Solve the following equations:

(a)     \({\log _2}(x - 2) = {\log _4}({x^2} - 6x + 12)\);

(b)     \({x^{\ln x}} = {{\text{e}}^{{{(\ln x)}^3}}}\).

(a)     \({\log _2}(x - 2) = {\log _4}({x^2} - 6x + 12)\)

EITHER

\({\log _2}(x - 2) = \frac{{{{\log }_2}({x^2} - 6x + 12)}}{{{{\log }_2}4}}\)     M1

\(2{\log _2}(x - 2) = {\log _2}({x^2} - 6x + 12)\)

OR

\(\frac{{{{\log }_4}(x - 2)}}{{{{\log }_4}2}} = {\log _4}({x^2} - 6x + 12)\)     M1

\(2{\log _4}(x - 2) = {\log _4}({x^2} - 6x + 12)\)

THEN

\({(x - 2)^2} = {x^2} - 6x + 12\)     A1

\({x^2} - 4x + 4 = {x^2} - 6x + 12\)

\(x = 4\)     A1     N1

[3 marks]

(b)     \({x^{\ln x}} = {{\text{e}}^{{{(\ln x)}^3}}}\)

taking ln of both sides or writing \(x = {{\text{e}}^{\ln x}}\)     M1

\({(\ln x)^2} = {(\ln x)^3}\)     A1

\({(\ln x)^2}(\ln x - 1) = 0\)     (A1)

\(x = 1,{\text{ }}x = {\text{e}}\)     A1A1     N2

Note:     Award second (A1) only if factorisation seen or if two correct

solutions are seen.

[5 marks]

Total [8 marks]

Part a) was answered well, and a very large proportion of candidates displayed familiarity and confidence with this type of change-of base equation.

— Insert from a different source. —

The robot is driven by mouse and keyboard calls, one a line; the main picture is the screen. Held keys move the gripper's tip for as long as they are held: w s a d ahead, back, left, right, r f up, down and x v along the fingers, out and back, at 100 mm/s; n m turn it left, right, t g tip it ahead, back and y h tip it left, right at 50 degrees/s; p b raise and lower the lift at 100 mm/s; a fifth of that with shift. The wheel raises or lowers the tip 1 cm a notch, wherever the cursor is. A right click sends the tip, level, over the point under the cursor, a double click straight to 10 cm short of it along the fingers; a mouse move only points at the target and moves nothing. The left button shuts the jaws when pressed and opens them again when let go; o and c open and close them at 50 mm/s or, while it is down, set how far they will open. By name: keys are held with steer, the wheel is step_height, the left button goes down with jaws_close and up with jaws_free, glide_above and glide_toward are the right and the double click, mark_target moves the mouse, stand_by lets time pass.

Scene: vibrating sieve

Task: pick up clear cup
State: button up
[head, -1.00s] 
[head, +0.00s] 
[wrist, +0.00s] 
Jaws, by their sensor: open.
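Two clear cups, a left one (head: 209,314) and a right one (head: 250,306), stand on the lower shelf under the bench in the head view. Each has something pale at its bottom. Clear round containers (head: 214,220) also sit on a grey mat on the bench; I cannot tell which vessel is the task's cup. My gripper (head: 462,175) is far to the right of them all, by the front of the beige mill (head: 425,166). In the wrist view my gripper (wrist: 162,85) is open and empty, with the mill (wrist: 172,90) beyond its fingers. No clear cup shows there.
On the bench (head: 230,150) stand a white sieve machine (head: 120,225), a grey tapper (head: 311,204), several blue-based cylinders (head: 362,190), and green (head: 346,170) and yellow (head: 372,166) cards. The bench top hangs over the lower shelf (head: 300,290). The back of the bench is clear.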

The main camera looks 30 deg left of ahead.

In part b), good candidates were able to solve this proficiently. A number obtained only one solution, either through observation or mistakenly cancelling a \(\ln x\) term. An incorrect solution \(x = {{\text{e}}^3}\) was somewhat prevalent amongst the weaker candidates.